O Instituto Nacional de
Câncer (Inca) divulgou recentemente que o número de mortes por câncer de pulmão
entre homens caiu pela primeira vez, saindo de 18,5 a cada 100 mil, em 2005,
para 16,3 por 100 mil em 2014. O resultado seria decorrente de políticas para
redução do tabagismo, como proibição de propaganda, aumento de impostos e Lei
Antifumo, que proíbe o fumo em locais fechados.
“A literatura mostra que
o aumento dos impostos é o maior determinante para a redução do tabagismo. E no
Brasil o preço do cigarro é ‘zilhões’ de vezes mais barato do que em outros
lugares do mundo. Na Irlanda, o maço custa ¤ 12. Aqui, R$ 4 ou R$ 5. A
indústria está desesperada porque seus lucros estão caindo. Infelizmente, a
gente ainda não conseguiu convencer o mundo de que essa é uma indústria que
deveria fechar”, defendeu a epidemiologista Liz Almeida, gerente da Divisão de
Pesquisa Populacional do Inca.
Contrabando.

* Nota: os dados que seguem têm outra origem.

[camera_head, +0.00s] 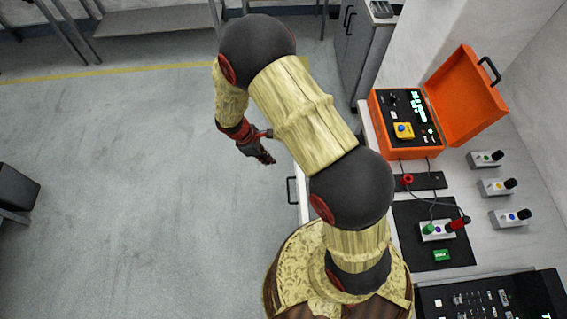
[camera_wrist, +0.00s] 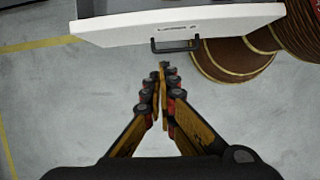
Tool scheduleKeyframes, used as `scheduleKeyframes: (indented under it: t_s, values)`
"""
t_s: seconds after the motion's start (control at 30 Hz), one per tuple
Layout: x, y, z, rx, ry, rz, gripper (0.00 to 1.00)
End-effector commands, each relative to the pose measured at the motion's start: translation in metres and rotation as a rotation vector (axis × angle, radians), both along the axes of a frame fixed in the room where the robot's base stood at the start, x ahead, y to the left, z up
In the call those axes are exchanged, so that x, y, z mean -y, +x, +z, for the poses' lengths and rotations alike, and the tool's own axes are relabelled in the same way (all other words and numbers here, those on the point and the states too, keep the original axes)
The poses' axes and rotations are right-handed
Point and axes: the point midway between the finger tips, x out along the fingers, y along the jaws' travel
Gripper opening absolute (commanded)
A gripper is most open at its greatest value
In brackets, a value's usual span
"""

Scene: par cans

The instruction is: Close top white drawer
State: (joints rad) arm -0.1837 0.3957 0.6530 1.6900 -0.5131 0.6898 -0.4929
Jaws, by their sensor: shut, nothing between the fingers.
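The white drawer (camera_wrist: 200,24) is at the top of the wrist view, its front carrying a small dark label and a black handle (camera_wrist: 175,46). In the head view the handle (camera_head: 291,190) and a strip of the white drawer (camera_head: 303,198) show, sticking out left of the workbench; most of it is hidden behind my arm. How far it is open I cannot tell. My gripper (camera_wrist: 164,68) is shut and empty, its fingertips just below the handle in the wrist view, apparently apart from it. In the head view my gripper (camera_head: 268,156) is left of and beyond the handle.
The white workbench (camera_head: 482,215) at right bears an open orange case (camera_head: 407,122), a black mat (camera_head: 418,250) with a wired device, and several small switch boxes. A grey cabinet (camera_head: 358,45) stands at the back. The grey floor (camera_head: 110,180) to the left is mostly clear.

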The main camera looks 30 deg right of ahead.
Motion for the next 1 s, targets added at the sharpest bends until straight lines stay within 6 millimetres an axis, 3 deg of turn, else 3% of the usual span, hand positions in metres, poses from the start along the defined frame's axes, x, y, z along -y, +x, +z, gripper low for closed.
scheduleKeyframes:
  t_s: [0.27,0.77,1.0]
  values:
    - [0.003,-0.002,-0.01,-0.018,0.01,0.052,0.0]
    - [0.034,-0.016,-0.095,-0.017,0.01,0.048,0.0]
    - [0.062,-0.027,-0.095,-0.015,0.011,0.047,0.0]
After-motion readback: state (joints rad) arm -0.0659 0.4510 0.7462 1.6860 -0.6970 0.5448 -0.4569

Embora faça
parte de uma política para desestimular o consumo, a elevação da tributação
acabou também por reduzir a competitividade do produto brasileiro ante os
cigarros que entram no País por meio do contrabando. Segundo dados da Pesquisa
Industrial Mensal – Produção Física, a indústria nacional de fumo acumula uma
queda de 48,3% nos últimos 10 anos (até agosto de 2016, último dado
disponível).
Na indústria do fumo, o
cigarro responde por aproximadamente 60% do volume produzido, enquanto o fumo
processado detém os 40% restantes.
A linha de produção do
setor está operando atualmente 69,1% abaixo do pico da série histórica da
pesquisa, registrado em agosto de 2006. O resultado ainda está apenas 6,3%
acima do piso da série histórica, iniciada em janeiro de 2002 pelo IBGE.
O diretor da Souza Cruz
lembra que, nos últimos dez anos, o imposto que incide sobre o cigarro aumentou
450%. Em cinco anos, a alta foi de 140%, uma das principais razões para que a
fatia do produto ilegal no mercado brasileiro avançasse de 21% em 2011 para 35%
em 2016.
Economia. O susto com a
elevação de preços e a perspectiva de economizar um bom dinheiro acabaram por
incentivar muitos fumantes a abandonar o vício. Só em 2016, os cigarros já
estão 12,62% mais caros, segundo o IPCA.
A especialista em
finanças pessoais Carolina Ruhman, fundadora do site Finanças Femininas, conta
que economizou R$ 40 mil após decidir deixar o vício. Ao completar dez anos sem
fumar, ela calculou quanto teria gastado se tivesse mantido o hábito de
consumir dois maços por dia.
“No curto prazo não faz
muita diferença. Você vai deixar de gastar entre R$ 5 e R$ 10 por dia, não dá
para perceber no bolso. Para um fumante parece um dinheiro bem gasto. Mas,
quando você coloca esse custo no longo prazo, você consegue ver o tamanho do rombo”,
diz Carolina.
Ela só lamenta que não
tenha se organizado para juntar o dinheiro economizado. “Quando parei de fumar
estava com 22 anos, morava com meus pais, infelizmente não pensava em
economizar. Continuei gastando tudo”, disse.
Já a cozinheira Daniele
Borges usa um aplicativo no telefone celular para ajudá-la a contar os dias
livre do vício e o montante economizado. Em 491 dias sem fumar, ela evitou
19.654 cigarros e poupou R$ 5.896. Vítima de depressão e síndrome do pânico,
ela encontrou forças nos resultados e num grupo de apoio para conseguir se
libertar.
“Comprei uma geladeira,
um jogo de mesa, uma televisão e paguei a cirurgia da minha gata”, conta.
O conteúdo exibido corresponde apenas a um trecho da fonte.